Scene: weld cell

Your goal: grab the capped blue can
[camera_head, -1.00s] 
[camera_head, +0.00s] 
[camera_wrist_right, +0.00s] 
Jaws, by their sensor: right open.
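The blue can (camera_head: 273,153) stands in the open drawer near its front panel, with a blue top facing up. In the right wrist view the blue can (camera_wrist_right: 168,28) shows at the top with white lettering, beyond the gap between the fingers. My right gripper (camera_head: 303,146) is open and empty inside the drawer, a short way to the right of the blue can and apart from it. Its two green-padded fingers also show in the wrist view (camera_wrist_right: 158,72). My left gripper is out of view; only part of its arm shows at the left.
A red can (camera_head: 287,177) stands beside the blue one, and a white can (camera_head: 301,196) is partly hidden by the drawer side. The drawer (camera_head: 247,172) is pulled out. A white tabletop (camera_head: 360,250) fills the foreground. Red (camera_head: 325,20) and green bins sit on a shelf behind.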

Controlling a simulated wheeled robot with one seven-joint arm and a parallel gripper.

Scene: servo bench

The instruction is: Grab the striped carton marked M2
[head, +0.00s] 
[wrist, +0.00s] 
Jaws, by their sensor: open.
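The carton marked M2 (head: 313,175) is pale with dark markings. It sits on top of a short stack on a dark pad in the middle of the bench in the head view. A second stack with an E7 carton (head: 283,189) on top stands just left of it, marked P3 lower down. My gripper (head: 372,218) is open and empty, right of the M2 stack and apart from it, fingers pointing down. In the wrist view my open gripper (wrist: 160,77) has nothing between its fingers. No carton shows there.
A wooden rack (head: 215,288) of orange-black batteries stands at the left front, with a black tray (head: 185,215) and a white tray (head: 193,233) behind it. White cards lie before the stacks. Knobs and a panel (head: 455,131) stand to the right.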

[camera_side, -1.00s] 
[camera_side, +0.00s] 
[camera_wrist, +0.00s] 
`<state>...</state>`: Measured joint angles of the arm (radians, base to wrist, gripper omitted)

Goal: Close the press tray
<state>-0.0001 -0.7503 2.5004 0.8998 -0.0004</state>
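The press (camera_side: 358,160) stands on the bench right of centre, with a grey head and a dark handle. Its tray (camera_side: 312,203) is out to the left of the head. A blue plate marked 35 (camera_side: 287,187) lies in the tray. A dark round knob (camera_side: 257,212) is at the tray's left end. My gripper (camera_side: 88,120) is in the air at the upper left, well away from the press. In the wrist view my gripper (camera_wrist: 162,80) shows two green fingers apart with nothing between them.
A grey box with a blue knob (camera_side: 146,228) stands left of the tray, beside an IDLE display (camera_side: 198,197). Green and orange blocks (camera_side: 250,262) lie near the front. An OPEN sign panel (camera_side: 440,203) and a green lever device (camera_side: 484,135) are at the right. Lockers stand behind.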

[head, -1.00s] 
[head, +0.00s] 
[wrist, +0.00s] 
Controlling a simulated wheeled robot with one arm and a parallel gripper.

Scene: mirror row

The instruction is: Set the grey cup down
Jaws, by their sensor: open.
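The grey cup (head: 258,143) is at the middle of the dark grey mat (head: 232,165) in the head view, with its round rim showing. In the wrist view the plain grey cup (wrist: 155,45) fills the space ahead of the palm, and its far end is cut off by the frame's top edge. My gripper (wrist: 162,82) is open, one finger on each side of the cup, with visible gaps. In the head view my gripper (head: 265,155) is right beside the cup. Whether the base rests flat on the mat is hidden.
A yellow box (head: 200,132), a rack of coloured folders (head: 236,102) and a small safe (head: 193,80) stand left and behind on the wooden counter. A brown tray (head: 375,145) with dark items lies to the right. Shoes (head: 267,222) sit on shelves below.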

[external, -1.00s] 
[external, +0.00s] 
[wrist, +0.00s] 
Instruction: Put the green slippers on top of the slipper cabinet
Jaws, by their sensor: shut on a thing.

- _TASK TO CARRY OUT_:
Take the lines above and print them exactly.

- _ANSWER FOR THIS EXERCISE_:
Scene: weld cell

Your goal: grab the capped blue can
[camera_head, -1.00s] 
[camera_head, +0.00s] 
[camera_wrist_right, +0.00s] 
Jaws, by their sensor: right open.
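The blue can (camera_head: 273,153) stands in the open drawer near its front panel, with a blue top facing up. In the right wrist view the blue can (camera_wrist_right: 168,28) shows at the top with white lettering, beyond the gap between the fingers. My right gripper (camera_head: 303,146) is open and empty inside the drawer, a short way to the right of the blue can and apart from it. Its two green-padded fingers also show in the wrist view (camera_wrist_right: 158,72). My left gripper is out of view; only part of its arm shows at the left.
A red can (camera_head: 287,177) stands beside the blue one, and a white can (camera_head: 301,196) is partly hidden by the drawer side. The drawer (camera_head: 247,172) is pulled out. A white tabletop (camera_head: 360,250) fills the foreground. Red (camera_head: 325,20) and green bins sit on a shelf behind.

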Controlling a simulated wheeled robot with one seven-joint arm and a parallel gripper.

Scene: servo bench

The instruction is: Grab the striped carton marked M2
[head, +0.00s] 
[wrist, +0.00s] 
Jaws, by their sensor: open.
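The carton marked M2 (head: 313,175) is pale with dark markings. It sits on top of a short stack on a dark pad in the middle of the bench in the head view. A second stack with an E7 carton (head: 283,189) on top stands just left of it, marked P3 lower down. My gripper (head: 372,218) is open and empty, right of the M2 stack and apart from it, fingers pointing down. In the wrist view my open gripper (wrist: 160,77) has nothing between its fingers. No carton shows there.
A wooden rack (head: 215,288) of orange-black batteries stands at the left front, with a black tray (head: 185,215) and a white tray (head: 193,233) behind it. White cards lie before the stacks. Knobs and a panel (head: 455,131) stand to the right.

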[camera_side, -1.00s] 
[camera_side, +0.00s] 
[camera_wrist, +0.00s] 
`<state>...</state>`: Measured joint angles of the arm (radians, base to wrist, gripper omitted)

Goal: Close the press tray
<state>-0.0001 -0.7503 2.5004 0.8998 -0.0004</state>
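The press (camera_side: 358,160) stands on the bench right of centre, with a grey head and a dark handle. Its tray (camera_side: 312,203) is out to the left of the head. A blue plate marked 35 (camera_side: 287,187) lies in the tray. A dark round knob (camera_side: 257,212) is at the tray's left end. My gripper (camera_side: 88,120) is in the air at the upper left, well away from the press. In the wrist view my gripper (camera_wrist: 162,80) shows two green fingers apart with nothing between them.
A grey box with a blue knob (camera_side: 146,228) stands left of the tray, beside an IDLE display (camera_side: 198,197). Green and orange blocks (camera_side: 250,262) lie near the front. An OPEN sign panel (camera_side: 440,203) and a green lever device (camera_side: 484,135) are at the right. Lockers stand behind.

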[head, -1.00s] 
[head, +0.00s] 
[wrist, +0.00s] 
Controlling a simulated wheeled robot with one arm and a parallel gripper.

Scene: mirror row

The instruction is: Set the grey cup down
Jaws, by their sensor: open.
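The grey cup (head: 258,143) is at the middle of the dark grey mat (head: 232,165) in the head view, with its round rim showing. In the wrist view the plain grey cup (wrist: 155,45) fills the space ahead of the palm, and its far end is cut off by the frame's top edge. My gripper (wrist: 162,82) is open, one finger on each side of the cup, with visible gaps. In the head view my gripper (head: 265,155) is right beside the cup. Whether the base rests flat on the mat is hidden.
A yellow box (head: 200,132), a rack of coloured folders (head: 236,102) and a small safe (head: 193,80) stand left and behind on the wooden counter. A brown tray (head: 375,145) with dark items lies to the right. Shoes (head: 267,222) sit on shelves below.

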[external, -1.00s] 
[external, +0.00s] 
[wrist, +0.00s] 
Instruction: Put the green slippers on top of the slipper cabinet
Jaws, by their sensor: shut on a thing.

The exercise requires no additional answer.